At some point in your business operation, you will become a party to a commercial lease agreement.  Whether a commercial landlord, or tenant, there are five basic elements of commercial lease agreements that you should be aware of to ensure your agreement meets all the legal criteria necessary.  Below we will identify the five essential clauses in your commercial lease agreement and how to make sure the clauses are drafted to meet all your needs.

  1. Parties clause:  this clause should clearly lay out both the landlord and tenant in the agreement.  The commercial business at hand should be named according to their registration with the Oregon Secretary of State Corporation Division, as well as any designations as a corporation, LLC, LLP, etc.  If the corporation or LLC is the tenant, is there a personal guaranty?  If so, make sure the personal guaranty is clearly identified and signed correctly.
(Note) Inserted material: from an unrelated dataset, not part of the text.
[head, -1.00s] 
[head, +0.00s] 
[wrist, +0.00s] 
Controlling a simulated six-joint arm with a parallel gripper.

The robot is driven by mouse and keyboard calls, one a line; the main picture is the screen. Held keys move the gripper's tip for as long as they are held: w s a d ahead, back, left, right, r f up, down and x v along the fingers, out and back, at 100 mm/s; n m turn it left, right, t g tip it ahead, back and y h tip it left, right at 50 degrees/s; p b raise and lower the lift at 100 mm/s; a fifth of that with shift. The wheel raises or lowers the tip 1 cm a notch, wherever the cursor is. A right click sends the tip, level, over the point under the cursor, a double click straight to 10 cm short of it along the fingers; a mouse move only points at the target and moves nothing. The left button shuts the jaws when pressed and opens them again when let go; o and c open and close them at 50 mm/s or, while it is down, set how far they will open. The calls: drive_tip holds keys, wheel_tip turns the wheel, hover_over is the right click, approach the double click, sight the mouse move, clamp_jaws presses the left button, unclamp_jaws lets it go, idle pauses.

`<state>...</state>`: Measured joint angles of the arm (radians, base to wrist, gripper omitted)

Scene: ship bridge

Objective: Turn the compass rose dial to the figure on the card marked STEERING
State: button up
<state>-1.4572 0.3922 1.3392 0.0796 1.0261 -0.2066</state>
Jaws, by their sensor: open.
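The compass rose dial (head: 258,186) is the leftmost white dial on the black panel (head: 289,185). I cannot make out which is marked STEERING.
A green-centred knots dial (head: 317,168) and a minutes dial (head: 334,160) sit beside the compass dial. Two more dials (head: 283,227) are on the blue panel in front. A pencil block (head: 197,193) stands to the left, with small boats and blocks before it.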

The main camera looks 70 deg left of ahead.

  2. Premises clause:  this clause lists the street address or unit of the relevant property.  Should an entire building be leased, the street address is sufficient; however, if the lease pertains only to a specific office space, condominium, or room, that should be detailed here.  You should also describe any other areas of access for the tenant, including, for example, parking lots, common areas, elevators, service elevators, and/or utility closets.
  3. Rent clause:  this clause specifies the amount of rent to be paid and all other circumstances regarding its payment, as well as any utilities or other expenses to be paid.  Is the rent Triple Net (“NNN”)?  If not, clearly spell out what the landlord and the tenant are responsible for.  If the lease is not NNN, are there any fees or maintenance costs for common areas or improvements shall also be included in the rent amount?  If so, how will those be calculated?
  4. Term clause: this clause addresses the beginning and end dates of the lease, as well as any renewal options being granted.  If the tenant has a chance to extend the lease’s term, then clearly identified how and when the tenant has to do this. 
  5. Use clause:  finally, this clause does exactly what it sounds like—it describes the permitted use of the space by the tenant.  It may very well detail the exact kind of business being operated, the products and services offered, and any other permitted or prohibited use of the rental property.

While these key elements in commercial lease agreements do seem rather straightforward, it is important to have legal counsel either review your agreement, or prepare the agreement on your behalf.  Experienced legal counsel will have a deeper understanding of any regional issues, as well as any desired or, in the alternative, superfluous clauses, in your agreement so that the document can help you reach all your business goals.